People focus too much on openings and complain that people focus too much on openings. It's hypocritical. It's important to know your opening and impossible to study any opening without studying the resulting middle games. No body here can show me one single book on an opening that doesn't cover the resulting middle games extensively. Trying to evade someone's opening prep requires studying openings.

I prefer to evade sterile positions.

The only universal approach to winning is diligence. Make sure you're not evading prep just for the sake of laziness.

The problem is that against an equal player, the better opening crushes.

Carlsen is 2880, my coach (Fritz) is 3300.  I'm learning middlegames from Fritz and distilling its knowledge into new theory that is about 250 points stronger than any human player on earth.

Right now I'm giving away pieces and crushing 1800s.  I'll be GM in three years at this pace.

I think every player should ditch their repertoire just to see what it's like to play without one, but longterm a diet of garbage openings will be bad.  I'm doing it now as a middlegame training exercise which is different.

There are no equal players. There is so much to chess that this is so. You can study endgames and middlegames all you want, but you still have to play the opening to get there.

Every player should have an opening repertoire.

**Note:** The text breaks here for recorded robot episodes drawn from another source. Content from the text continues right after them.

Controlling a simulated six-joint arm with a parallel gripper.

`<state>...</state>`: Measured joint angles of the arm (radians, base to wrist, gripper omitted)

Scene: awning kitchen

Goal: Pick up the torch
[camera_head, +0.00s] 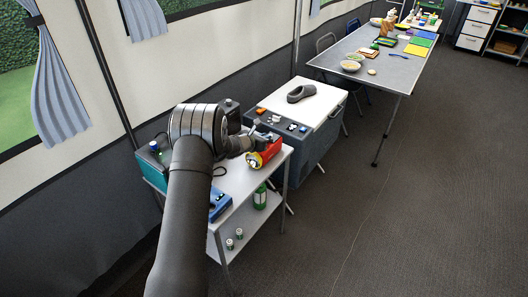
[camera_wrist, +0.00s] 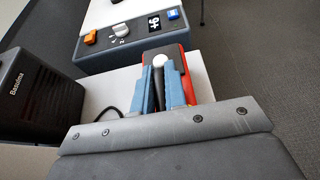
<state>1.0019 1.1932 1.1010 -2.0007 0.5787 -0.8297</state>
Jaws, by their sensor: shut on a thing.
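The torch (camera_head: 269,152) is red with a yellow head and sits at the right edge of the small white table, partly hidden by my gripper (camera_head: 252,142). In the wrist view, the red torch body (camera_wrist: 188,84) shows beside and behind the right blue finger. My gripper (camera_wrist: 162,78) is shut, its two blue fingers on either side of a dark handle with a pale round end. The torch's underside is hidden, so I cannot tell whether it touches the tabletop.
The white table (camera_head: 236,186) also bears a blue item (camera_head: 220,203) and a teal box (camera_head: 150,171). A black speaker (camera_wrist: 36,92) stands left of my gripper. Behind is a grey unit (camera_head: 300,150) with knobs and a dark shoe (camera_head: 301,93) on top. The floor at right is open.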

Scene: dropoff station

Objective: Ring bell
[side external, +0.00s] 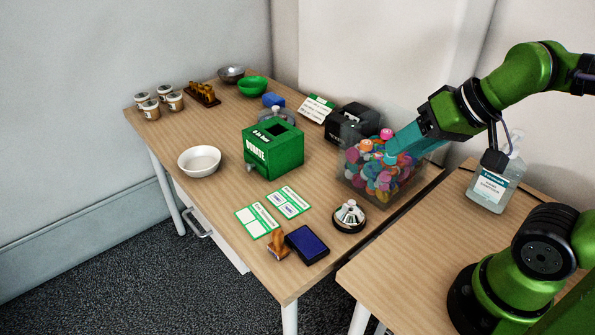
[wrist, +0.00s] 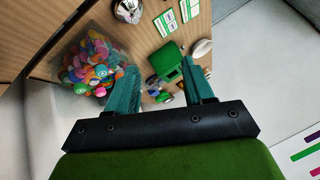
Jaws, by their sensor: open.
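A silver call bell (side external: 349,214) with a black base stands on the wooden table near its front right edge. It also shows at the top of the wrist view (wrist: 128,10). My gripper (side external: 397,150) has teal fingers and is above and beside the clear bin of colourful caps, behind the bell and to its right in the side view. In the wrist view my gripper (wrist: 158,84) has its two fingers spread apart with nothing held between them. The bell is apart from the fingers.
The clear bin (side external: 352,178) of caps stands close behind the bell. A green donation box (side external: 273,148), cards (side external: 257,220), a wooden stamp (side external: 278,246) and a blue ink pad (side external: 307,244) are to the left. A sanitizer bottle (side external: 494,184) stands at right.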

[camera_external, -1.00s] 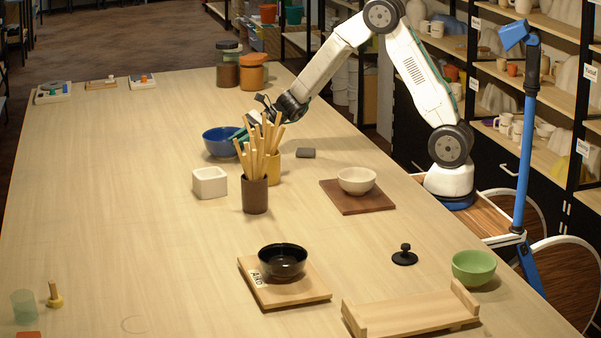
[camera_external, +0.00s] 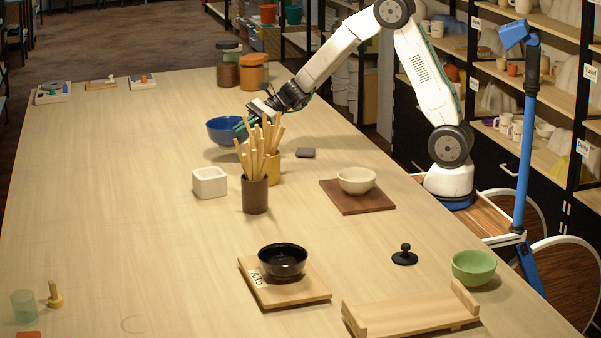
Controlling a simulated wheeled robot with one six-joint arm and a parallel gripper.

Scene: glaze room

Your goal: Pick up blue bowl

Also, you can't study the middle game and improve without knowing which opening to play to get the desired middle game.

Examples: play the French if you want pawn chains, Queen's Indian or Tartakower QGD for hanging pawns, Tarrasch QGD or French for an Isolated Qp, etc.. Studying middlegames leads you into the opening just like studying the opening leads you to certain types of middle games.

Also all those "garbage" opening are difficult to cope with when you don't know what to do and your opponent is armed with computer analysis to back them up. I suggest playing both sides of every opening - in practice; not competition.